A mum whose child goes to school in New Cross has claimed she is banned from seeing sex education material that is being used to teach her daughter.
Clare Page, who has a daughter at Haberdashers’ Hatcham College in New Cross, told GB News that her daughter’s school offered a lesson on consent, and she allowed her to take that lesson which seemed like a “good idea”.
It comes after the government introduced a new regulation for schools to make the teaching of relationships and sex education compulsory from September 2021.
Parents have the right to request that their child be withdrawn from some or all of sex education delivered as part of statutory RSE, according to the UK government website.
Claire said she was “a little concerned” when her daughter returned from the lesson, and she was told by her that “we live in a heteronormative world”.

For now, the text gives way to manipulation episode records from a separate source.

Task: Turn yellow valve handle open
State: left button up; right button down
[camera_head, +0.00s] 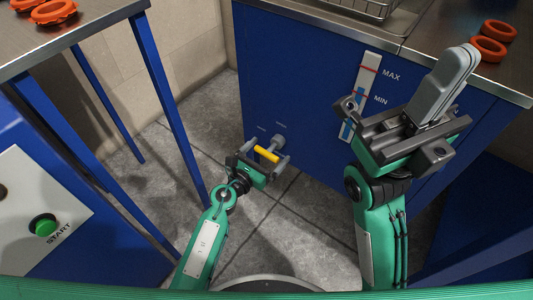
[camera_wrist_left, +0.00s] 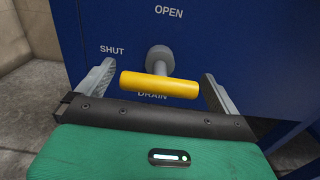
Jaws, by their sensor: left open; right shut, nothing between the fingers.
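The yellow valve handle (camera_head: 267,154) is a short bar on a grey stem low on the blue cabinet front. In the left wrist view the handle (camera_wrist_left: 158,86) lies roughly horizontal, with the round grey stem (camera_wrist_left: 160,58) behind it. White labels read OPEN above, SHUT to the left and DRAIN below, partly covered. My left gripper (camera_head: 264,157) is open, with one finger beyond each end of the handle; gaps show and neither finger clearly touches it. My right gripper (camera_head: 461,60) is shut and empty, raised before the cabinet at the right.
The blue cabinet (camera_head: 300,75) carries a gauge (camera_head: 369,75) marked MAX and MIN, partly hidden by my right gripper. Orange rings (camera_head: 488,48) lie on its top. A steel-topped table (camera_head: 95,28) with blue legs stands left. A green START button (camera_head: 43,225) is lower left.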

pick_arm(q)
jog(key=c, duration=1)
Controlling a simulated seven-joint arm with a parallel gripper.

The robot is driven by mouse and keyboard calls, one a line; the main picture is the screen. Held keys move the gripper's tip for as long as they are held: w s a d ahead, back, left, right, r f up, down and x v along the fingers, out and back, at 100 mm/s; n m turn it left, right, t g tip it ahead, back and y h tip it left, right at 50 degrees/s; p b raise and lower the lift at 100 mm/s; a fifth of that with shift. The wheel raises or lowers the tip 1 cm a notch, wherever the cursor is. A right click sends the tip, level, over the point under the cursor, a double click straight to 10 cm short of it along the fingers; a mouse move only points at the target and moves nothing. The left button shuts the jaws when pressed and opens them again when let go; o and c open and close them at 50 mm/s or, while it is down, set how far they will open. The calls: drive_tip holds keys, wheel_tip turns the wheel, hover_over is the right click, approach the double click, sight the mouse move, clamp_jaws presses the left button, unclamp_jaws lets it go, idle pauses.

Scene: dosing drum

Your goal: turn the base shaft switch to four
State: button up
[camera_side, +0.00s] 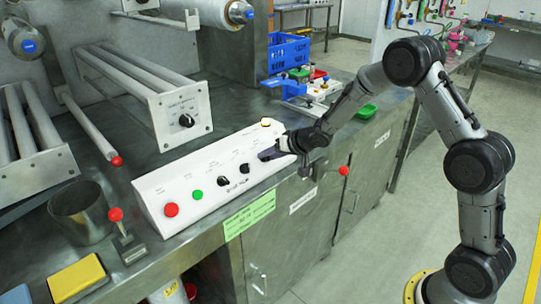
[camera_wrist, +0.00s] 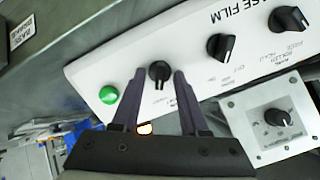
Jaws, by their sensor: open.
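A white sloped control panel (camera_side: 185,195) lies along the bench front. My gripper (camera_side: 268,154) is at its right part and hides some controls there. In the wrist view my gripper (camera_wrist: 160,72) is open, its two dark fingers on either side of a small black rotary switch (camera_wrist: 159,75). I cannot tell whether they touch it. The switch has a pale pointer line toward the picture bottom; its label is too small to read. Two larger black knobs (camera_wrist: 220,47) (camera_wrist: 289,20) sit to its right. Which switch is labelled base shaft is not legible.
A green button (camera_wrist: 108,94) is left of the fingers in the wrist view. A separate plate with a black knob (camera_side: 186,120) stands behind the panel. Red (camera_side: 171,209) and green buttons (camera_side: 197,194) are at the panel's left.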

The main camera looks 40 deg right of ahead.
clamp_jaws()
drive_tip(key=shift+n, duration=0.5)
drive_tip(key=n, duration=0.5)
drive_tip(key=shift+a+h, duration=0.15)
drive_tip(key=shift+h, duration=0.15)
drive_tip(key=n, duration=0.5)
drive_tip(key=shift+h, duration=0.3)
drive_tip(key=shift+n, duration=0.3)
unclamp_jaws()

Featuring on GB News, she explained: “These definitions are open to contention anyway, but largely speaking, the idea is that it's a world that expects everyone to be heterosexual, or to be a man and a woman only and to have heterosexual relationships, and perhaps frown on other ways of going about life.

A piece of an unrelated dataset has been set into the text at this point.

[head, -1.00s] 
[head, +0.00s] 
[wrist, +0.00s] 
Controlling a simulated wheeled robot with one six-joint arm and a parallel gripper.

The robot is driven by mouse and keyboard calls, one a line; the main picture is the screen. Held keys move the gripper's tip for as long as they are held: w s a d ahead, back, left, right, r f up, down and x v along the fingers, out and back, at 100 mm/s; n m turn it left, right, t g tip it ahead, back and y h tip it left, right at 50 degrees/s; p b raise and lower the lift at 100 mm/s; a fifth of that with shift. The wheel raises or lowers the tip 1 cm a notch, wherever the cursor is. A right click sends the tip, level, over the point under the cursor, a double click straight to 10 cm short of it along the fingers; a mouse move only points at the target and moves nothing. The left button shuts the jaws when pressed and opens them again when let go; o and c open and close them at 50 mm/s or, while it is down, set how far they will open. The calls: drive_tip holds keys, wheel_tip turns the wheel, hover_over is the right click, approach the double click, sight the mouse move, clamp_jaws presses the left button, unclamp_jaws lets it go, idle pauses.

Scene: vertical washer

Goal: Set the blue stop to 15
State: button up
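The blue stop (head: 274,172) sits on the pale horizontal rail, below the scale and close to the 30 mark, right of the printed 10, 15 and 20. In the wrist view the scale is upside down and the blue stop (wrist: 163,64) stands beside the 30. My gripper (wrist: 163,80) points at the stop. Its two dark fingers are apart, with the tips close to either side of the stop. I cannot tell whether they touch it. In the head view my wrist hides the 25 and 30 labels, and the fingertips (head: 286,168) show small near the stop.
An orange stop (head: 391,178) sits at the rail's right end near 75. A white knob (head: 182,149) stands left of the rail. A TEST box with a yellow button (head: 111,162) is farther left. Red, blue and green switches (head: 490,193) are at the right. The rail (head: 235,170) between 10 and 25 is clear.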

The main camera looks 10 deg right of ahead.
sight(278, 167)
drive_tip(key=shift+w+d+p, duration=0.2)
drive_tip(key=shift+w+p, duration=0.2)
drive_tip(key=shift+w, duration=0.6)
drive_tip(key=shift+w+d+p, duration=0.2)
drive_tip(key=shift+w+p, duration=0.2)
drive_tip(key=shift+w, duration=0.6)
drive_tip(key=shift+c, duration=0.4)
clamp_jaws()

“We weren't told very much about it, it was just presented as something that would be of high quality by a trusted provider that has come in from outside the school, and it would meet DFE regulation, so fine.”

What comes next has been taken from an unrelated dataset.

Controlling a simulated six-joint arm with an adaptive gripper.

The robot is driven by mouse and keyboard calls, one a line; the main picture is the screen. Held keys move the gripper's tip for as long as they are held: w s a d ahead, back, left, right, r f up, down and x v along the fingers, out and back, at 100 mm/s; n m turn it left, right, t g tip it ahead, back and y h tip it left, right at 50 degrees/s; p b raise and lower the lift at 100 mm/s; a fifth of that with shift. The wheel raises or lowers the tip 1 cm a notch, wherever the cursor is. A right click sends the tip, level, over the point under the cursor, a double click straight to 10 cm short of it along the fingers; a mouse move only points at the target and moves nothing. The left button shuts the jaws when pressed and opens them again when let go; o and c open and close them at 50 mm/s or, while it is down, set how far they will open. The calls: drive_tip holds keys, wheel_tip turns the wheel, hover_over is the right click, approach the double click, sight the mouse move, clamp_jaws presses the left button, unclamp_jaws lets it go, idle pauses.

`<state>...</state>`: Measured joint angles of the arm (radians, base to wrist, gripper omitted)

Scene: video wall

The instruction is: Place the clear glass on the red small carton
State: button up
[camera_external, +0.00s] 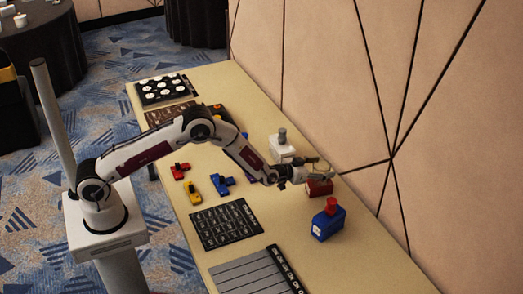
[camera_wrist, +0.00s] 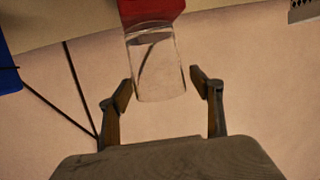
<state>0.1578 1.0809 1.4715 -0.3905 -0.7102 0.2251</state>
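The clear glass (camera_wrist: 155,68) sits with one end against the red small carton (camera_wrist: 150,10) at the top of the wrist view. In the external view the glass (camera_external: 321,165) shows faintly above the red carton (camera_external: 319,188), and it appears to stand on it. My gripper (camera_wrist: 163,88) is open. Its two fingers are spread on either side of the glass's free end, with a visible gap on both sides. In the external view my gripper (camera_external: 322,177) is beside the glass at the carton, partly hiding both.
A blue box with a red top (camera_external: 328,222) stands close in front of the carton. A white box with a grey top (camera_external: 282,148) stands behind. The wall (camera_external: 365,140) is close on the right. Small red, yellow and blue items and dark boards lie on the table (camera_external: 260,205).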

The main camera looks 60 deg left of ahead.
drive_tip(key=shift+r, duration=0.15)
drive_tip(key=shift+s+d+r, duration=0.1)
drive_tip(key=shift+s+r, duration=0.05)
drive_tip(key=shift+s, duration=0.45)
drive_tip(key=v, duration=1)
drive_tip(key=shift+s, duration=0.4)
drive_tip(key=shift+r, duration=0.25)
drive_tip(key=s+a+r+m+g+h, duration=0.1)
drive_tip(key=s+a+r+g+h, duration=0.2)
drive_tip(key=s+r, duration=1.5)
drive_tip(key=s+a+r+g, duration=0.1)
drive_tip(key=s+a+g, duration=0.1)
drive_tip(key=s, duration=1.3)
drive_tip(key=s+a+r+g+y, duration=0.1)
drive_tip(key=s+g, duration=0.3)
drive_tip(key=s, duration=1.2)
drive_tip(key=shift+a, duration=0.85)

Claire claims the school asserted that you should be sex-positive in attitude to relationships, which she thought was an “ideological” approach to take.
She added: “And of course, in schools, teachers should not give their ideology to children as fact, you can give ideas and discuss them, but you shouldn't, indoctrinate really.”
Claire said she made a Freedom of Information request to the school and that this was later turned down.
“So I just asked the school, could I please see that lesson plan and understand the actual words, and images that were used?
“The response was that the commercial interests of that provider would trump my interest as a parent to see the material and so it had to be kept secret for commercial reasons.
“That concerned me in the sense that if there was a provider who knew they were coming to teach children, why would they not want to show what they were teaching to parents as well?”
After looking at the school’s website, she was concerned to find that the site was “full of ideological claims.”
Claire said: “I also, at that point, had a good look on the provider’s website to try and understand where they're coming from and found three really concerning things.
“The first is that the website was full of ideological claims, which breaks the Education Act, really.
“And then the second was that it had some really sexually explicit lesson plans which I actually can't even describe on a morning TV show, and yet they were there on a children's education website.
“And then the third thing is that they linked with live links through to their own private concerns on other websites, where they were selling sex toys, promoting 18 plus pornography, and giving sex advice about every kind of masturbation in the most graphic detail.”
Claire was “stunned” after the Information Commissioner ruled in favour of the school after making her request.
She said they have gone against what the Department of Education and the Secretary of State want, and against parents.
Claire explained: “I can't think of any parent who would think it was okay to have secrets about what their child was taught.
“It wasn't just the material actually.
“I asked to know who taught my child, the identity of the person so that I could know whether it was the person who has conflicting interests, and I was told that that also should be kept secret to protect their privacy.”